Things Havoc disliked:  Not everything can be perfect of course, not with a subject matter like North Korea, the most secretive regime on the face of the planet. For example, I could not help but notice in the aforementioned goat orgy sequence that the goats in question were clearly Thuringians, something I can probably forgive given that the Dear Leader's absolute proclivity towards the similarly-appearing Black Zhongwei goats is known only to a few scholars of obscure zoophilias. Similarly, the rate of fire of the Chinese type-81 Squad Machine gun is approximately 700 rounds per minute, too slow for a trio of the guns to kill literally every one of the three or four thousand political prisoners we see lined up for the mass sacrifices intended to accompany Kim's birthday celebrations in less than a minute of work, even with pinpoint accuracy. As to the sequence wherein the Sony board of directors lines up to perform acts of hardcore felatio on Kim's senior ministers, I can only report that I am gratified that no crude gay jokes were hurled their way during the course of the scene, as such homophobic remarks have become truly passe in the modern culture of Hollywood.

Otherwise, the only criticism I can level at the film is really a simple lack of ambition. I know this seems a strange thing to throw at a movie produced by Seth Rogan of all people, someone known for thoughtless comedies like The Neighbors or Seth and Miri Make a Porno, but the base fact is that after the first half hour of the movie and its shameless expose of the regime and the film industry's sins, I did expect to see more. A nod towards the North Korean policy of generational guilt would have been nice.
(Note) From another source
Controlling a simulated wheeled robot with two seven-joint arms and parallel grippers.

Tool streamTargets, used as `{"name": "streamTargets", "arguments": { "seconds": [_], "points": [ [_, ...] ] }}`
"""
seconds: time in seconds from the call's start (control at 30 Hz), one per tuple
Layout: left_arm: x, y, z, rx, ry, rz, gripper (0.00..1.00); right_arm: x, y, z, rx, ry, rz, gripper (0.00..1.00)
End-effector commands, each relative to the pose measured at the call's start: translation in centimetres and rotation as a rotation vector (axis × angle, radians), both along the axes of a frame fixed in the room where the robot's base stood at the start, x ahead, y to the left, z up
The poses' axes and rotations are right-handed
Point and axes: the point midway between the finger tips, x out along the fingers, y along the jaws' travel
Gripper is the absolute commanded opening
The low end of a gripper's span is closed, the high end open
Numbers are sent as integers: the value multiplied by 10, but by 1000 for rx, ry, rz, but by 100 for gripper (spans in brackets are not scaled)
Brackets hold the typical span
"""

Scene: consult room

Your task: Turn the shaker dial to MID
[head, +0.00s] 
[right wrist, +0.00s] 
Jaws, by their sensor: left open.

While the seven-year old girl we see Kim torture to death with barbed wire is hinted at having been the victim of such a policy, something a bit more explicitly called out would have not gone awry. Similarly, the all-too-brief sequences of mass starvation are undercut by the crude comedy surrounding it, leading to the uncomfortable feeling that we are intended to laugh at the victims of this regime instead of pity them.

Final Thoughts:  That said, I doubt seriously that was the intention, as nobody capable of making a movie this daring, this fearless, and this filled with scathing critique is capable of actually harboring such infantile and awful concepts. One might from there accuse the filmmakers of themselves becoming mouthpieces of one of the most evil regimes on the planet, chilling the expression of free speech for decades to come, and actively seeking to oppress and persecute anyone who dares rock the boat against a manifest evil such as North Korea. Such a claim would be laughable however, as Sony has proven themselves the stalwart champions of free speech and common decency, persisting in calling a spade a spade no matter who tries to intimidate them, letting all audiences see the movie that, while no masterpiece, is a fine reminder of the fact that in a free country, we have the right to be stupid when we wish to.

My hat is off to you, Sony. You have redeemed my faith in the medium of film.